>> begin

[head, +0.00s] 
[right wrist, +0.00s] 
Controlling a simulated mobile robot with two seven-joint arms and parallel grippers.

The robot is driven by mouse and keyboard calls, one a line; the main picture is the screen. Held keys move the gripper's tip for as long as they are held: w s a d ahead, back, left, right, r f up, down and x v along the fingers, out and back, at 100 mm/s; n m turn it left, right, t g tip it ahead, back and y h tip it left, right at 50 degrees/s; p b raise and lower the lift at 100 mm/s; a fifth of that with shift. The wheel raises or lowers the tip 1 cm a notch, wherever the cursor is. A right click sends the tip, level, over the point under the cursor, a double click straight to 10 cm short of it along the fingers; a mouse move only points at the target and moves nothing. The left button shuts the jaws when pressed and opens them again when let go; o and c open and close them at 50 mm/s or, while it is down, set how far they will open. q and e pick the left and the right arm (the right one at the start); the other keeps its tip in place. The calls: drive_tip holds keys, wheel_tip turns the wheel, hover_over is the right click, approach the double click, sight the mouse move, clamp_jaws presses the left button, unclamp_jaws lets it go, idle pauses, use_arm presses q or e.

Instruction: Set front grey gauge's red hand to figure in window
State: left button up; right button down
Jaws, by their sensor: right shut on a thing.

>> end

* [Exercise description] Nothing should be left out: repeat all of the data exactly.

* [Correct answer]
[head, +0.00s] 
[right wrist, +0.00s] 
Controlling a simulated mobile robot with two seven-joint arms and parallel grippers.

The robot is driven by mouse and keyboard calls, one a line; the main picture is the screen. Held keys move the gripper's tip for as long as they are held: w s a d ahead, back, left, right, r f up, down and x v along the fingers, out and back, at 100 mm/s; n m turn it left, right, t g tip it ahead, back and y h tip it left, right at 50 degrees/s; p b raise and lower the lift at 100 mm/s; a fifth of that with shift. The wheel raises or lowers the tip 1 cm a notch, wherever the cursor is. A right click sends the tip, level, over the point under the cursor, a double click straight to 10 cm short of it along the fingers; a mouse move only points at the target and moves nothing. The left button shuts the jaws when pressed and opens them again when let go; o and c open and close them at 50 mm/s or, while it is down, set how far they will open. q and e pick the left and the right arm (the right one at the start); the other keeps its tip in place. The calls: drive_tip holds keys, wheel_tip turns the wheel, hover_over is the right click, approach the double click, sight the mouse move, clamp_jaws presses the left button, unclamp_jaws lets it go, idle pauses, use_arm presses q or e.

Instruction: Set front grey gauge's red hand to figure in window
State: left button up; right button down
Jaws, by their sensor: right shut on a thing.

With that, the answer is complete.